We got into this mess, you will remember, because we were spending far too much during the boom years and when revenue collapsed as the bubble burst we were caught. As Kenny said in his speech, "Everyone knows that you can’t keep spending more than you are earning."
Complimenting the Irish people on staying the course, he said that we have already completed over 90 percent of the necessary cuts and tax increases. That is true, but the last 10 percent will be the most difficult.
Kenny is optimistic. As a result of the progress we have made, he said, we can now begin to reduce the national debt burden.
By 2020, he said, with continued effective management of the public finances, "we can eliminate government borrowing and cut public debt by a quarter, relative to the size of the economy."

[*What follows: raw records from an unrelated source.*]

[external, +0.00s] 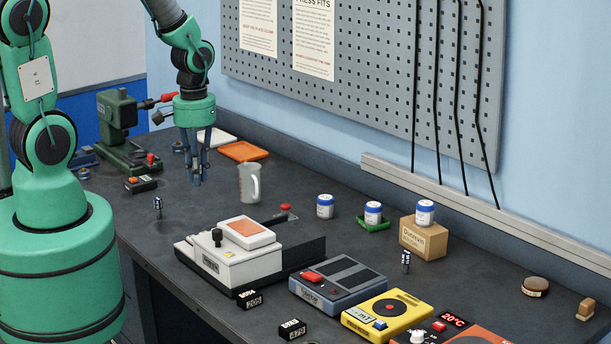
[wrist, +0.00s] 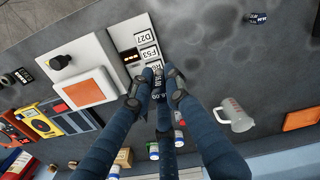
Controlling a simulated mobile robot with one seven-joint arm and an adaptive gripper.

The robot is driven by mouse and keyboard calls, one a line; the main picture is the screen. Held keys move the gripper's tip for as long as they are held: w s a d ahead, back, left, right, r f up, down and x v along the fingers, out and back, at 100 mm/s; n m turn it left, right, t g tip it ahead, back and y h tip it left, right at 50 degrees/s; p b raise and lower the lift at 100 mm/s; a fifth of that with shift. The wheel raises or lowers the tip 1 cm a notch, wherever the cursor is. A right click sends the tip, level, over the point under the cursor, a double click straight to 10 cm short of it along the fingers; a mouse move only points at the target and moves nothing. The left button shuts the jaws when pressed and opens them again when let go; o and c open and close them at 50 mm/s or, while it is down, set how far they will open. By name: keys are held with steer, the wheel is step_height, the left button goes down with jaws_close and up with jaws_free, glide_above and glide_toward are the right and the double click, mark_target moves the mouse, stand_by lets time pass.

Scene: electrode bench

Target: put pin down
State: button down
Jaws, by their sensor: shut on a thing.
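My gripper (external: 196,183) hangs over the bench at the back left, fingers pointing down, left of the clear jug. In the wrist view its fingers (wrist: 159,78) close together around a small dark pin (wrist: 157,90) with white marking. The pin is mostly hidden by the fingers and is hard to make out in the external view. The fingertips appear above the bench top (external: 170,235), not touching it. Another small dark pin-like piece (external: 158,206) stands on the bench to the left, nearer the front edge.
A white device (external: 215,262) with an orange pad stands right of my gripper. The jug (external: 249,183) and an orange tray (external: 245,152) are close behind. A blue-grey box (external: 337,282) and yellow meter (external: 388,312) stand farther right. The bench's left front is mostly clear.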

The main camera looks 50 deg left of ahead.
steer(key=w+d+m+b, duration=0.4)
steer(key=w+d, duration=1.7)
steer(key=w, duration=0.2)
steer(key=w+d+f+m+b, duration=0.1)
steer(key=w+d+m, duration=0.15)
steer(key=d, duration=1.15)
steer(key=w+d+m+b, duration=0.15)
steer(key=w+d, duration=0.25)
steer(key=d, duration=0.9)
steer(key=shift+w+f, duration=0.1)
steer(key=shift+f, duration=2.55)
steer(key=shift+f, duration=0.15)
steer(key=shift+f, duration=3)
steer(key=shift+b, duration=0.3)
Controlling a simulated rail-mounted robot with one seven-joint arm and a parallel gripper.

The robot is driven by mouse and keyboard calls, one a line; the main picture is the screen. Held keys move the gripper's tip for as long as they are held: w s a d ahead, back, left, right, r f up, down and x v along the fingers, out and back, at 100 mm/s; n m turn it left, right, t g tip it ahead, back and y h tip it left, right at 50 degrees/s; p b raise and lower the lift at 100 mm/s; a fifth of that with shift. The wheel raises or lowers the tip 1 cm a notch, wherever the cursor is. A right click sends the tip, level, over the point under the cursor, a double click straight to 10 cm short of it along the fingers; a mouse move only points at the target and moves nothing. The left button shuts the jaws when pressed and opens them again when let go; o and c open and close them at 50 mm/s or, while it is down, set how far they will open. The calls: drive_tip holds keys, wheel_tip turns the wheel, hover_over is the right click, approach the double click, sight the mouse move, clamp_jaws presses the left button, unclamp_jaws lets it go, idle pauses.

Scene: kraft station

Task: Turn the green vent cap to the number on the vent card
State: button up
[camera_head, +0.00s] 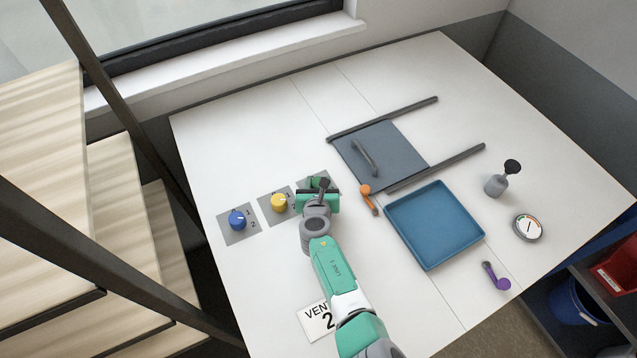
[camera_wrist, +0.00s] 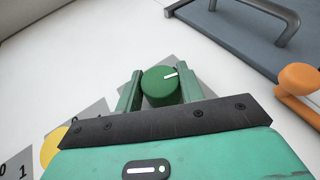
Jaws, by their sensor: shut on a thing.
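The green vent cap (camera_wrist: 158,88) sits between the two fingers of my gripper (camera_wrist: 160,80) in the wrist view, and the gripper is shut on it. A white pointer mark on the cap's top points up and to the right in that view. In the head view my gripper (camera_head: 318,188) is over the cap's grey plate and hides most of it. The numbers around the green cap cannot be read. The vent card (camera_head: 317,319) lies on the table near the front and shows a 2. My arm covers part of the card.
A yellow cap (camera_head: 279,203) and a blue cap (camera_head: 237,220) stand on grey plates to the left. An orange-handled lever (camera_head: 366,190), a grey sliding panel (camera_head: 388,150) and a blue tray (camera_head: 393,221) lie to the right. A gauge (camera_head: 528,227) is farther right.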

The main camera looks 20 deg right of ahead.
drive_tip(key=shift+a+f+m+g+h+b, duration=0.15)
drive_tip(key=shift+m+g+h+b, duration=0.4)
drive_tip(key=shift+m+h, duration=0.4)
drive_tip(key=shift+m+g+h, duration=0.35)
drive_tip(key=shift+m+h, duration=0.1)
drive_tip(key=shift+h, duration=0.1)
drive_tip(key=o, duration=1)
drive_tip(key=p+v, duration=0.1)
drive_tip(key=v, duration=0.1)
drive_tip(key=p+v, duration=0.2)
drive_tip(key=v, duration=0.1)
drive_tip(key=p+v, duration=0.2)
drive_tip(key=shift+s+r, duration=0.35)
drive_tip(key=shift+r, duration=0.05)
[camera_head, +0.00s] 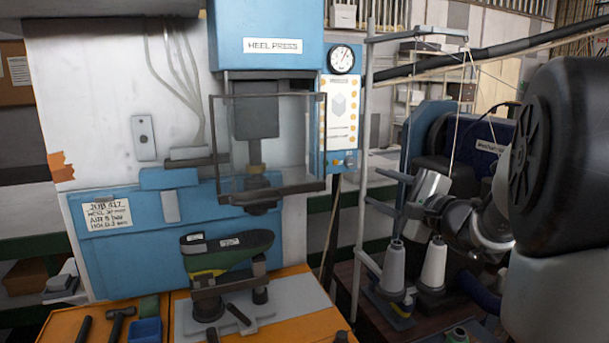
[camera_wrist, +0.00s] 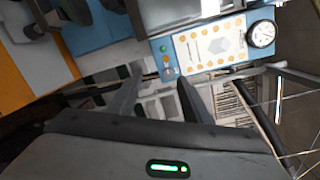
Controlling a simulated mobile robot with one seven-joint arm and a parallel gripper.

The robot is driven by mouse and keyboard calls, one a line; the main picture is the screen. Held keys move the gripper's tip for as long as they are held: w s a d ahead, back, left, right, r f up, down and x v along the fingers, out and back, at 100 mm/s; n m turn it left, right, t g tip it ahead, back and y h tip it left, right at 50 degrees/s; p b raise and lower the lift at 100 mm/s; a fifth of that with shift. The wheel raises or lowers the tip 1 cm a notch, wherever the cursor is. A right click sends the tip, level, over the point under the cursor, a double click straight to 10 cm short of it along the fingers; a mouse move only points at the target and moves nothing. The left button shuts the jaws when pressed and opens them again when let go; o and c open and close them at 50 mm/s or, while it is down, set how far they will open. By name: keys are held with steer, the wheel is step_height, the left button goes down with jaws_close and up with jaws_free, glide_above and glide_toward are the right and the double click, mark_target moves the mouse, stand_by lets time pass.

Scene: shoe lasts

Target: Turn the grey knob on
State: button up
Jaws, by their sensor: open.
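The grey knob (camera_wrist: 168,74) is small and sits at the bottom end of the press's control panel (camera_wrist: 210,45), beside an orange button and a green button. In the head view the panel (camera_head: 341,115) hangs right of the heel press, and the knob (camera_head: 338,162) is too small there to tell its setting. My gripper (camera_head: 374,186) is open and empty, to the right of and slightly below the knob. In the wrist view the two fingers of my gripper (camera_wrist: 160,78) point toward the panel's bottom end, with the knob between the tips in the picture; no contact shows.
The blue heel press (camera_head: 270,45) has a clear guard (camera_head: 295,140) above a green shoe last (camera_head: 228,250). A round gauge (camera_head: 341,59) tops the panel. A thin metal stand (camera_head: 362,150) and thread cones (camera_head: 433,265) are near my arm. Dark cables run behind.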

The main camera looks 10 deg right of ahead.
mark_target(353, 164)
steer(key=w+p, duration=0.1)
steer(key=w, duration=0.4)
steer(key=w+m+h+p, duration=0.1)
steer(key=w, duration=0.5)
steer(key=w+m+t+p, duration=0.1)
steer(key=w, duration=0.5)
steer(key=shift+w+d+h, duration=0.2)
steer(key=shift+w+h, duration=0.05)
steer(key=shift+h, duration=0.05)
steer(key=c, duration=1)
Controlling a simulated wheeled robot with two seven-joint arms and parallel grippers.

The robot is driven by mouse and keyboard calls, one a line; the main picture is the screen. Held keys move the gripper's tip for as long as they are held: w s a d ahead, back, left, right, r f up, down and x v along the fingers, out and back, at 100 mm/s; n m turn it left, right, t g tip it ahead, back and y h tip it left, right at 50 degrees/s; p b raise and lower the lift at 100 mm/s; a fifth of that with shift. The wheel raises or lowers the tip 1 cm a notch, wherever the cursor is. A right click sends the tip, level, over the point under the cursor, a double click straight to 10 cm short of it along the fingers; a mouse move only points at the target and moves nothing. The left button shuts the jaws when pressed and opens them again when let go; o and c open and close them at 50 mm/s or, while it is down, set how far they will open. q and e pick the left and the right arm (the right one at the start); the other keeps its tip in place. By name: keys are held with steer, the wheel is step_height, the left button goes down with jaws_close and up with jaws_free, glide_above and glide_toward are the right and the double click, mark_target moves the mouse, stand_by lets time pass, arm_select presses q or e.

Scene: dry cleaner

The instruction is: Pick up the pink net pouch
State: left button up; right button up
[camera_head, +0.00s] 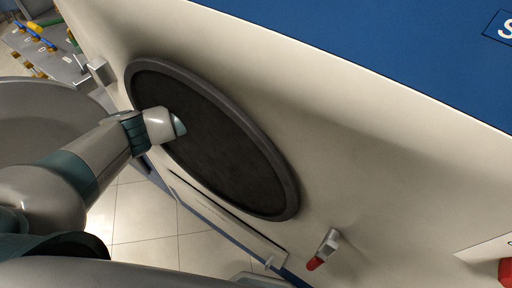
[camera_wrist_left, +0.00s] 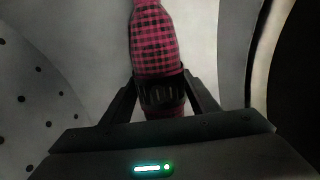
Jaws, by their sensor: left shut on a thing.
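The pink net pouch (camera_wrist_left: 154,38), with a pink and black check pattern, shows in the left wrist view. It stretches upward from between the fingers of my left gripper (camera_wrist_left: 161,78). The gripper is shut on the pouch's near end, and a little pink shows below the fingers. In the head view my left arm comes in from the left and reaches into the dark round opening of a white machine. The gripper and the pouch are hidden there. My right gripper is in neither view.
A grey rim (camera_head: 283,176) surrounds the opening on the machine's white front (camera_head: 385,190). Pale drum walls with dark holes (camera_wrist_left: 48,124) lie around the gripper. A red-tipped fitting (camera_head: 315,263) sticks out at the lower right. Tiled floor (camera_head: 145,215) shows below.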

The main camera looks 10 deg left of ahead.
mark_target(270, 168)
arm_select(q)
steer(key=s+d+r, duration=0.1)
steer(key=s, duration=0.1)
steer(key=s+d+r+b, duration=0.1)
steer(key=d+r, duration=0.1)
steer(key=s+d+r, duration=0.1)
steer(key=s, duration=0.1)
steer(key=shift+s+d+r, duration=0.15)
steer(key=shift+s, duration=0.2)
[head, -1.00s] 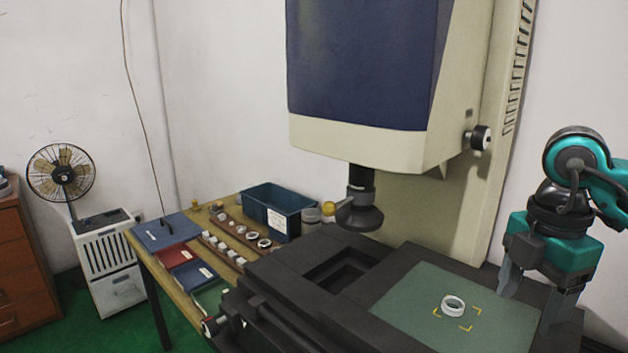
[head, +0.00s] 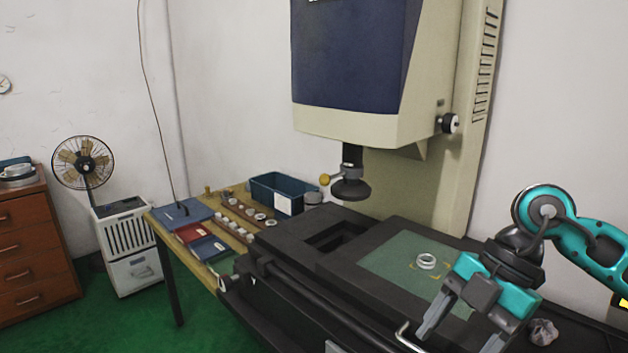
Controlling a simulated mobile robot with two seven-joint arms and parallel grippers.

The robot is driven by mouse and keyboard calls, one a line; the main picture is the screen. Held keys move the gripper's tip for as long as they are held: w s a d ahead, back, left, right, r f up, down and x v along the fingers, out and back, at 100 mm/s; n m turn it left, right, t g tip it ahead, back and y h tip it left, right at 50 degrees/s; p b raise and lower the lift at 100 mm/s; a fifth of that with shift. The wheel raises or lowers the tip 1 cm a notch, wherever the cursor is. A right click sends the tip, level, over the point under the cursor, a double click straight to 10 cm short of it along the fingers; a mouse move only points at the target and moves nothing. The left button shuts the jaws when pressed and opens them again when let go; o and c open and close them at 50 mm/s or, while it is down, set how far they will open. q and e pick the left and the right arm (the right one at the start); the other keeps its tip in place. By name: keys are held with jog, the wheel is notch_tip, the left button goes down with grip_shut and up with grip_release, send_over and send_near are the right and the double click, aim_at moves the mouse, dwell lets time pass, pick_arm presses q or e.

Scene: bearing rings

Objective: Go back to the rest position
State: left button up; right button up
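A silver bearing ring (head: 427,261) lies on the green plate (head: 385,262) of the dark machine stage, within yellow corner marks. My right gripper (head: 462,338) comes in from the right, in front of the stage and nearer to me than the ring. Its two grey fingers are spread apart, with nothing visible between them. It is clear of the ring. My left gripper is out of view.
A big cream and blue machine head (head: 362,70) with a dark lens (head: 350,189) hangs above the stage. A wooden table on the left holds a blue bin (head: 285,193), shallow trays (head: 209,249) and several rings. A fan and red-brown drawers (head: 30,245) stand far left.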

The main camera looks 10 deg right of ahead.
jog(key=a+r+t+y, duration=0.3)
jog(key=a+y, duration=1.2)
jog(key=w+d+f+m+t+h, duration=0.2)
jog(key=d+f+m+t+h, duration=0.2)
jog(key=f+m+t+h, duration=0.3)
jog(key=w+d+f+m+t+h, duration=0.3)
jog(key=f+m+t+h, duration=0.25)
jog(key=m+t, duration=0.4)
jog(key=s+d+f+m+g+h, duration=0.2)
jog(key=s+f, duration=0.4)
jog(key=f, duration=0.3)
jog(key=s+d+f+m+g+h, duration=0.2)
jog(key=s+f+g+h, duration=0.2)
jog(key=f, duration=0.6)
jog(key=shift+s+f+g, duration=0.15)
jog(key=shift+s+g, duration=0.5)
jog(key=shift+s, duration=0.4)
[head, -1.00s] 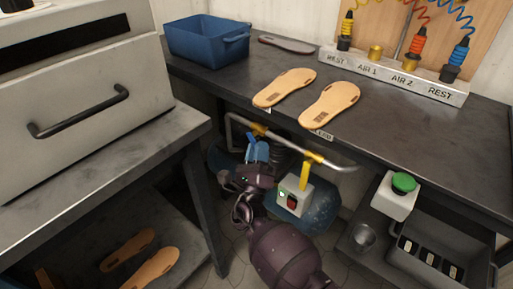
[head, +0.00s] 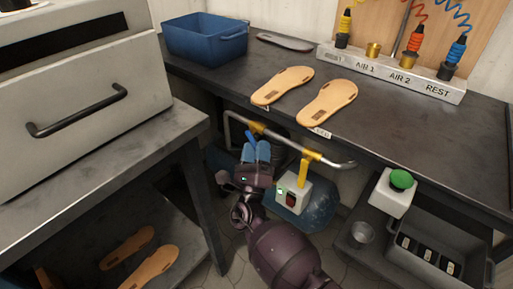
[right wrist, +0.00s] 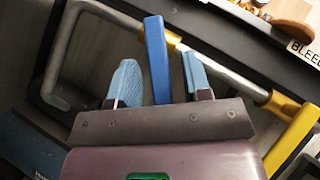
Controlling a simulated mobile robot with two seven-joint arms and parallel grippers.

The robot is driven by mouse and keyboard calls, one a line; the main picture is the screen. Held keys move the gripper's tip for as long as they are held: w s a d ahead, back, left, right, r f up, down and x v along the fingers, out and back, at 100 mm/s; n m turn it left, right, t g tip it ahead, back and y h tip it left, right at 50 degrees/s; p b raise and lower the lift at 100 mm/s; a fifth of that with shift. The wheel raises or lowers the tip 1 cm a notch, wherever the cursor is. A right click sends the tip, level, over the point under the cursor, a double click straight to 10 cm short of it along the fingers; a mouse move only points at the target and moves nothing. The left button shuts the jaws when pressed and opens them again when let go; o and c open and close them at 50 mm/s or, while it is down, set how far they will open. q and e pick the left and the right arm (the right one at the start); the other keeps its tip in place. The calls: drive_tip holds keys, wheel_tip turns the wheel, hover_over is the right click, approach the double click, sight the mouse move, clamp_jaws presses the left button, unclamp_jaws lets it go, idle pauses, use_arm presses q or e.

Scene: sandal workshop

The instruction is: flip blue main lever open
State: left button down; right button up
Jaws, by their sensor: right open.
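In the right wrist view the lever (right wrist: 157,60) is a flat blue bar standing between my two fingers. My right gripper (head: 256,151) is open, with light blue finger pads. In the right wrist view the gripper (right wrist: 160,80) has a gap on both sides of the lever, wider on the right. I cannot tell how deep the lever sits between the fingers. The lever's lower end is hidden behind the gripper body. My left gripper is not in view.
A yellow lever (head: 304,170) hangs from the same pipe (head: 335,163), right of my gripper. A white switch box (head: 292,192) and a blue tank (head: 318,207) are below it. The workbench (head: 400,125) overhangs the pipe. A grey table (head: 110,170) stands close on the left.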

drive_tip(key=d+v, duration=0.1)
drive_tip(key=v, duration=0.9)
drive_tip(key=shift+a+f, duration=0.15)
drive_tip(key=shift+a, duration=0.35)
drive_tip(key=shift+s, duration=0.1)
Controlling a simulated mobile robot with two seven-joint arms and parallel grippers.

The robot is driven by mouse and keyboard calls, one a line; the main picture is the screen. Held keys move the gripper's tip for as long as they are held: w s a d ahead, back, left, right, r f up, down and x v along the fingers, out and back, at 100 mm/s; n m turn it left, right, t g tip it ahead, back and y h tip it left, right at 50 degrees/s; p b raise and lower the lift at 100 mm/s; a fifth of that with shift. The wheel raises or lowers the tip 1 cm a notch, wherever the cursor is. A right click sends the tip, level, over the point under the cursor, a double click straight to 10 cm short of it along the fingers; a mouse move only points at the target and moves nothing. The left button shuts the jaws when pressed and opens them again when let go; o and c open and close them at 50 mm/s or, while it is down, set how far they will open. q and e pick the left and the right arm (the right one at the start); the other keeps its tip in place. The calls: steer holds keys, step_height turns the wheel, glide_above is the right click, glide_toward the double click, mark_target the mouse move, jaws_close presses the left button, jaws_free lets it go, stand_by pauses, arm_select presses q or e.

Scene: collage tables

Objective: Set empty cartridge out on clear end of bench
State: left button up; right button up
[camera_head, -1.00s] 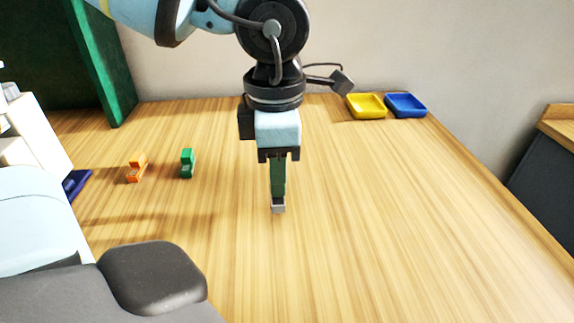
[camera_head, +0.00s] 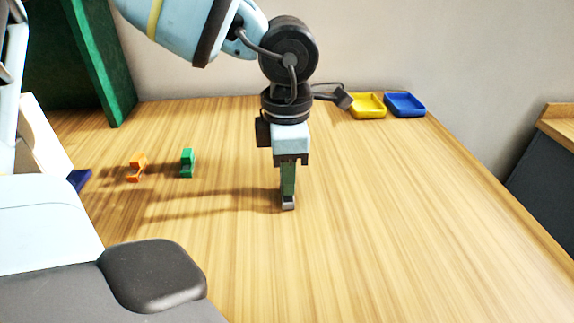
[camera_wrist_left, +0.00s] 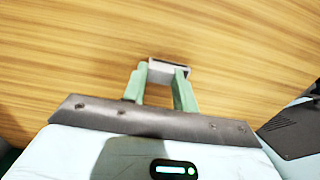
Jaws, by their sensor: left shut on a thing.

That sounds great. But the key phrase here is "relative to the size of the economy."
Built into the government forecast are projections for growth of at least two percent a year, and you have to be as optimistic as Kenny to believe we will achieve that consistently.
The forecasts right now are good, but it's really out of our control since it depends so much on a significant recovery in our export markets.
There is also our ability to control spending. Next year we are supposed to be taking a further €2.5 billion out of the budget, close to €1 billion of which is supposed to be cut from health spending.
Given that the Department of Health seems incapable of enforcing cuts (instead of the planned cuts this year there was a spending over-run of over €200 million) that seems like pie in the sky.
Where that will leave the deficit next year is anyone's guess. And if you add in a failure to grow the economy we could be in trouble again.
The bottom line on our bailout exit is that it is a precarious business which, even if we stay afloat, will leave very little over to revive the economy here, thanks to the huge burden of debt we now carry. We could be looking at a lost decade, or longer.
We have got this far thanks to the squeezed middle class in the private sector here who have been bled dry by tax hikes and hit by cuts in or charges for 'free' state services. They have also seen their incomes stand still or go down at a time when everything seems to be as expensive as ever.
And as you know, tens of thousands of them are struggling and failing to pay mortgages on properties they bought during the boom and which are now worth half what the homes cost.
You are familiar with the stories from here about all the ordinary couples who work hard and find that at the end of each month they have nothing left over when all the bills are paid. And on top of this most people in the private sector here have seen their pensions vanish with the market collapse.
In contrast with this there is a large section of the Irish economy -- professional people and people on the state payroll -- who have escaped much of the squeeze that has hit people in the private sector. Their pay is largely intact and their pensions are protected.
Our politicians, judges, civil servants and so on are all part of this elite. Our saintly president, for example, who never misses a chance to deliver a sanctimonious lecture, is in line for four pensions.
That's another legacy of the bailout, a deep feeling here that the pain has not been applied equally.
And that is why the radio stations here that did street interviews with people in the past few weeks found very mixed feelings about the Troika departure.
A lot of people feel that it was the Troika which was pushing for cuts in wasteful state spending, often on pay and pensions, and demanding that professional fees from lawyers, doctors and others be cut so that they are more in line with European norms.